Na verdade, a juventude não está obrigada a mudar seus gostos musicais ou ter de passar a apreciar as preferências, os costumes e as tradições de outros tempos. Cada época possui sua própria feição e nela se mira a modernidade de então, principalmente os mais jovens. Do mesmo modo, não poderia exigir a retomada de valores culturais quando os responsáveis pela sua difusão são também os responsáveis pelo seu esquecimento.
Tem-se, pois, que a juventude não conhece mais o autêntico forró nem demonstra qualquer interesse pelo estilo por culpa exclusiva de quem faz as contratações dos grupos musicais para as festividades municipais, que geralmente são as prefeituras, contando com o patrocínio de diversos órgãos e empresas privadas. É na opção que se faz que a desvalorização cultural toma a feição de verdadeiro absurdo.
Quem tiver um tempinho pesquise na internet a programação dos festejos juninos dos municípios sergipanos, até mesmo os situados na região sertaneja, e logo perceberá que praticamente não há mais forró, não há mais o autêntico forrozeiro com sua sanfona e muito menos um nome reconhecido no cenário nordestino. Pelo contrário, encontrará programações que são as mesmas de uma micareta ou de um carnaval. E em pleno São João.
E mais. Não há trio nem grupo de forró, mas apenas e tão somente bandas, desde àquelas de nomes mais tradicionais às novatas e de nomes esquisitos. Mas todas, indistintamente, com uma musicalidade que pode ser tudo, menos forró, pois numa mistura de axé, falso sertanejo e modismos de duplo sentido. E são as mesmas bandas e grupos musicais contratados em épocas carnavalescas.
Os administradores municipais pagam rios de dinheiro para deturpar o sentido dos festejos juninos, atendendo somente aos gostos musicais da juventude musicalmente descompromissada e, o que é pior, desrespeitam as preferências de parte da população que gostaria de ter, ao menos um dia, um legítimo representante do forró autêntico e tradicional. Se os direitos são iguais, esta deveria ter o seu também respeitado.
Ainda que colocassem as bandas nas praças de eventos como atrações principais dos festejos, não seria nada demais oferecer opções de forró aos que não se deixam levar pelas bandalheiras. Com o valor pago a uma única banda famosa é possível contratar alguns forrozeiros bons e espalhá-los pelas cidades, atendendo os anseios de parte da população e garantindo a preservação da cultura junina. Mas não, parece que somente a juventude tem direito a festejar.

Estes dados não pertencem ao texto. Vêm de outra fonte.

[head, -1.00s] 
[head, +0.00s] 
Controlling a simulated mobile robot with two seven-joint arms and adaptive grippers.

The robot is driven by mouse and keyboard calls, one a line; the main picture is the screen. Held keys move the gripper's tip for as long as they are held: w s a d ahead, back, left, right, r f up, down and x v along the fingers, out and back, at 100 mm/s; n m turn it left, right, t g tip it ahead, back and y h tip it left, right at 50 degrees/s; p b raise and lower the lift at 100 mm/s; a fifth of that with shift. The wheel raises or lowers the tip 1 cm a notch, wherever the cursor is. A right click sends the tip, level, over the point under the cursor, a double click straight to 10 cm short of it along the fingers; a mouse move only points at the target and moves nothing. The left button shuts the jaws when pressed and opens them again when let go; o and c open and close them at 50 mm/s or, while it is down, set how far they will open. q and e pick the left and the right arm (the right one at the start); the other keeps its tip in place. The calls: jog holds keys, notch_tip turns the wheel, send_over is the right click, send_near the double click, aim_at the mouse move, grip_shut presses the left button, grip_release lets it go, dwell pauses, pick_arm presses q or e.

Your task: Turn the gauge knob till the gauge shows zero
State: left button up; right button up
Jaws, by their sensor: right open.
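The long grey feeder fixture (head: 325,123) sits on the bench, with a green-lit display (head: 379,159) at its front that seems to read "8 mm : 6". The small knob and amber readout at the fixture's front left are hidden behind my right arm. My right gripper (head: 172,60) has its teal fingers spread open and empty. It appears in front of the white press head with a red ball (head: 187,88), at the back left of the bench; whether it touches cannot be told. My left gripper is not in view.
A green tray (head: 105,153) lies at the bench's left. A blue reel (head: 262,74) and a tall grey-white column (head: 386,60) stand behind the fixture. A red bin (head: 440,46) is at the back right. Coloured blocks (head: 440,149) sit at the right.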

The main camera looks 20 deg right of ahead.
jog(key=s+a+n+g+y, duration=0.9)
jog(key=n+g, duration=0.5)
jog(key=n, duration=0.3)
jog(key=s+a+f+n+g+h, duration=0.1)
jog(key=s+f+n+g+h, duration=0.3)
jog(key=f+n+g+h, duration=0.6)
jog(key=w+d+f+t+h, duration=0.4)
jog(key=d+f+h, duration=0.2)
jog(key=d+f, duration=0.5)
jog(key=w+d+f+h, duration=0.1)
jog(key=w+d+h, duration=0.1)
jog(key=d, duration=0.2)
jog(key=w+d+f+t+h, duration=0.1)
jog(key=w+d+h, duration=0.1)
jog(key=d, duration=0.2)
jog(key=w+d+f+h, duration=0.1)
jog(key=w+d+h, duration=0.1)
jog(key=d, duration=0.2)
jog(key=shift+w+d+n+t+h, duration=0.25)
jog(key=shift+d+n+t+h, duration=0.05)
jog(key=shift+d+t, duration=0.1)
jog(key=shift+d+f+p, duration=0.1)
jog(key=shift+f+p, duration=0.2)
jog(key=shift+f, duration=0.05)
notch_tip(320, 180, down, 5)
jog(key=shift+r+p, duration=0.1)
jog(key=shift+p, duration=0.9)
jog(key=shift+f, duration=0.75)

Nisso tudo, desponta uma curiosa contradição. Lá no sertão, por exemplo, onde a tônica dos festejos juninos deveria ser o autêntico forró, o que se tem é uma bandalheira em cima de palcos e um povo se requebrando como se fosse balada; enquanto isso, na capital, que nunca foi seio da sanfona e do zabumba, retoma a tradição junina nos mesmos moldes de uma sala de reboco.
Enquanto lá é a vez do Forró dos Plays, Garota Safada e Favorita do Brasil, dentre outras estripulias juninas, por aqui ainda será possível dançar nos acordes da sanfona de Erivaldo de Carira, Luiz Paulo, Edgar do Acordeon e Zé Américo de Campo do Brito. Ainda bem. E que sirva de exemplo aos prefeitos interioranos.